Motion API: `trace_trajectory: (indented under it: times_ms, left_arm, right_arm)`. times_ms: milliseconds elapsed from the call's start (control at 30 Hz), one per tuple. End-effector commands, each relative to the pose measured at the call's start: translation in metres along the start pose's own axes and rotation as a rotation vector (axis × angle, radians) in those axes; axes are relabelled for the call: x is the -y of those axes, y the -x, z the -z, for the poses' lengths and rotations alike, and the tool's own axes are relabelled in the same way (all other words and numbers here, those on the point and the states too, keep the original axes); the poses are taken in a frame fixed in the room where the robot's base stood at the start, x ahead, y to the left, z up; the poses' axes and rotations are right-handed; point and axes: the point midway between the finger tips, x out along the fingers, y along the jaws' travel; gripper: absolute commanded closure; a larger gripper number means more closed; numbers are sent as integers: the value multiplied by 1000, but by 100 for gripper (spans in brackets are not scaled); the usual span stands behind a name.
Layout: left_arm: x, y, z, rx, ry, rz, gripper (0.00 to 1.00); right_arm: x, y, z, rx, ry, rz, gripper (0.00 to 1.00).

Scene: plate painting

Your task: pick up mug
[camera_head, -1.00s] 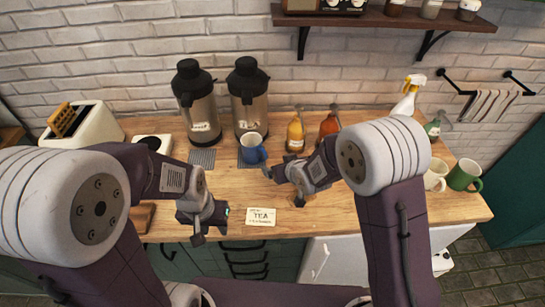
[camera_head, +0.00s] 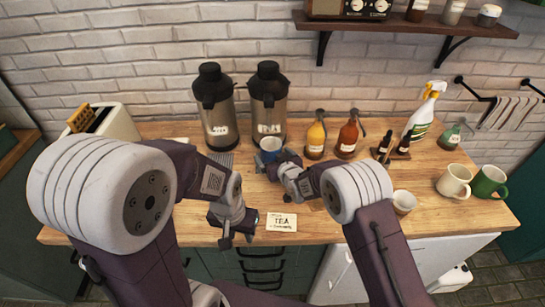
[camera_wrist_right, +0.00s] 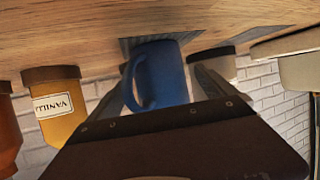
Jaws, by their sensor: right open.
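A blue mug (camera_head: 269,146) stands upright on the wooden counter, in front of the right-hand one of two dispensers. My right gripper (camera_head: 273,168) is low at the mug's near side and hides part of it. In the right wrist view, the picture is upside down and the blue mug (camera_wrist_right: 163,75) fills the gap between the open fingers, with its handle towards the left finger. I cannot tell whether the fingers touch it. My left gripper (camera_head: 238,238) is open and empty over the front of the counter.
Two dispensers (camera_head: 216,118) (camera_head: 268,112) stand behind the mug. Syrup bottles (camera_head: 316,139) (camera_head: 348,138) stand to its right. A TEA card (camera_head: 282,221) lies near the front edge. White mugs (camera_head: 404,202) (camera_head: 454,181) and a green mug (camera_head: 489,182) are at the right.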

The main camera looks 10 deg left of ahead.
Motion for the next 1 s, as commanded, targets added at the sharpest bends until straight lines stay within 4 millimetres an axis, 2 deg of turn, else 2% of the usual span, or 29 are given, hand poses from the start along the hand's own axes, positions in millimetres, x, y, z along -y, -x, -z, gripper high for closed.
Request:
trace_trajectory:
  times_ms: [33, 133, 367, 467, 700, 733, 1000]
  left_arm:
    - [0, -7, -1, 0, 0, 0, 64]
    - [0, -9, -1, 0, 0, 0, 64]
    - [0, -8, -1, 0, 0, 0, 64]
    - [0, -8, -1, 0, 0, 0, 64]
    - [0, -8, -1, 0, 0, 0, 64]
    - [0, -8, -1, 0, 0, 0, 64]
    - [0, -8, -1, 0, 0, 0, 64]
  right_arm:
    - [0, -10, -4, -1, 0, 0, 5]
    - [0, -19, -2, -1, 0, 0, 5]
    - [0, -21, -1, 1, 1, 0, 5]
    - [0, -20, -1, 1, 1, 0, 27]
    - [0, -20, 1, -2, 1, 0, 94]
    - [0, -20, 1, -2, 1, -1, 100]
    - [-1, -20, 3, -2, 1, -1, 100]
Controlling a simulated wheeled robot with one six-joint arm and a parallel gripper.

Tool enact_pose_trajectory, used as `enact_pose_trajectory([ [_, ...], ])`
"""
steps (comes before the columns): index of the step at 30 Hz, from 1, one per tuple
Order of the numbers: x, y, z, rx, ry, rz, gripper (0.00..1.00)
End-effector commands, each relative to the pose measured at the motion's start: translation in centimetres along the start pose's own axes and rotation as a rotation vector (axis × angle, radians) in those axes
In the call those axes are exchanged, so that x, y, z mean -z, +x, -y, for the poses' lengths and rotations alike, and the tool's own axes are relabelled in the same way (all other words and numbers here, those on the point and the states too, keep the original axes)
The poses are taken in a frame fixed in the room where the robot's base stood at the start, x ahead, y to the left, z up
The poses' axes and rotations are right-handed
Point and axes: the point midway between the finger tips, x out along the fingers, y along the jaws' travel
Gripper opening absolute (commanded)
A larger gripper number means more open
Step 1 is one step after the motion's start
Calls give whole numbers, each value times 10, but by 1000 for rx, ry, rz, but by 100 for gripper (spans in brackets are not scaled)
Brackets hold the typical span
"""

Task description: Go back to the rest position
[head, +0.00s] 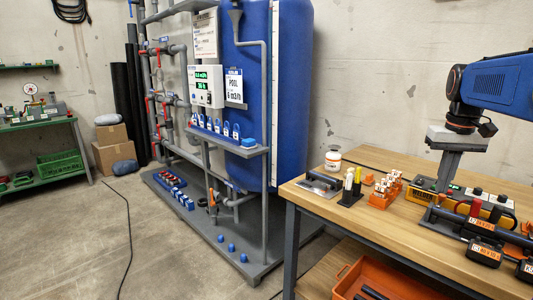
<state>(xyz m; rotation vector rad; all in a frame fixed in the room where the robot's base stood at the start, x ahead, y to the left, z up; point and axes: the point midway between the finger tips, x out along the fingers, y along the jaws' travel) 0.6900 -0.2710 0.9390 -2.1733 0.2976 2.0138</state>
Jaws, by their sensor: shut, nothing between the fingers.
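My gripper (444,188) hangs below the wrist and points down. It is shut and holds nothing. It is over the right part of the wooden workbench (330,208), in front of a yellow-and-black device (425,186). I cannot tell how far its tips are from the bench or the device.
The bench holds a white tub (333,160), a black holder with pale and yellow sticks (350,188), orange racks (384,193) and black labelled tools (484,252). An orange crate (345,285) is below. A blue tank (262,100) stands behind. The left floor is mostly clear, with a cable.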

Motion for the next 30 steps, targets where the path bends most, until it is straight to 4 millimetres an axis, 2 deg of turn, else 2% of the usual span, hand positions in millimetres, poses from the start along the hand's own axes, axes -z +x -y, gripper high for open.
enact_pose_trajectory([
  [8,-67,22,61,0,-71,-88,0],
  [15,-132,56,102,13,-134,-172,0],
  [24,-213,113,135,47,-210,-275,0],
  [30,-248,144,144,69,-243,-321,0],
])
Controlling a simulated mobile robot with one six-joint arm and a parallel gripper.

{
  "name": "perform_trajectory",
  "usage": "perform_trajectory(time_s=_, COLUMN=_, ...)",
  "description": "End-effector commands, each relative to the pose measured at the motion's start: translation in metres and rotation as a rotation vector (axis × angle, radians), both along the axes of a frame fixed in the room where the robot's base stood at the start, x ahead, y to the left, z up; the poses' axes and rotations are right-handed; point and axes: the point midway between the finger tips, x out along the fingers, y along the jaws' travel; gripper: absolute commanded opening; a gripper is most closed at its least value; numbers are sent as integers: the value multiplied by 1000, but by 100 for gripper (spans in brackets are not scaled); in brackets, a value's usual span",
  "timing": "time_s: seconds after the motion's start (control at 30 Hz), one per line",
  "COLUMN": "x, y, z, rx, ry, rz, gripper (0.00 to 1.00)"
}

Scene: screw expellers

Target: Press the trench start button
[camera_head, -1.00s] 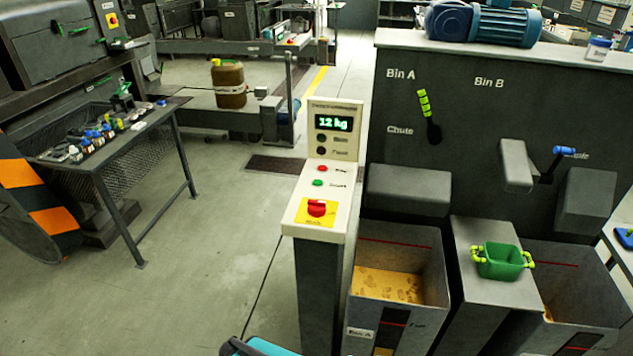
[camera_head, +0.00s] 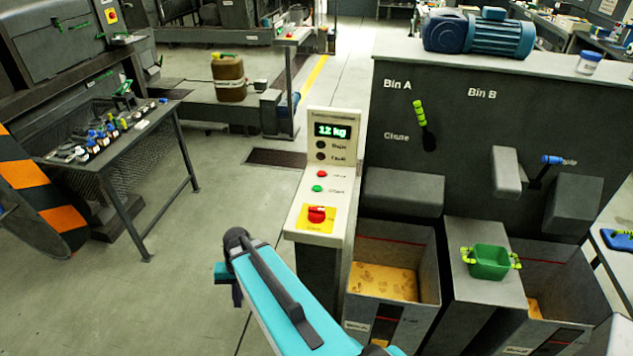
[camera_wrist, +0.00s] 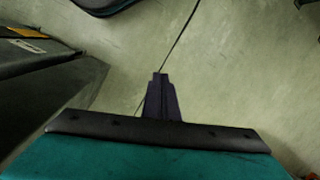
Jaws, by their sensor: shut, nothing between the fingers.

* _THE TASK_: Nothing but the lines above, starting at the line that contains "[camera_wrist_right, +0.00s]" and ending at the line that contains "Motion for the next 1", should be given again, exactly and without the pictures.

* _TASK RESULT_:
[camera_wrist_right, +0.00s] 
Jaws, by their sensor: right open.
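A blue mug (camera_head: 269,146) stands upright on the wooden counter, in front of the right-hand one of two dispensers. My right gripper (camera_head: 273,168) is low at the mug's near side and hides part of it. In the right wrist view, the picture is upside down and the blue mug (camera_wrist_right: 163,75) fills the gap between the open fingers, with its handle towards the left finger. I cannot tell whether the fingers touch it. My left gripper (camera_head: 238,238) is open and empty over the front of the counter.
Two dispensers (camera_head: 216,118) (camera_head: 268,112) stand behind the mug. Syrup bottles (camera_head: 316,139) (camera_head: 348,138) stand to its right. A TEA card (camera_head: 282,221) lies near the front edge. White mugs (camera_head: 404,202) (camera_head: 454,181) and a green mug (camera_head: 489,182) are at the right.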

The main camera looks 10 deg left of ahead.
Motion for the next 1 s, as commanded, targets added at the sharpest bends until straight lines stay within 4 millimetres an axis, 2 deg of turn, else 2% of the usual span, or 29 are given, hand poses from the start along the hand's own axes, positions in millimetres, x, y, z along -y, -x, -z, gripper high for closed.

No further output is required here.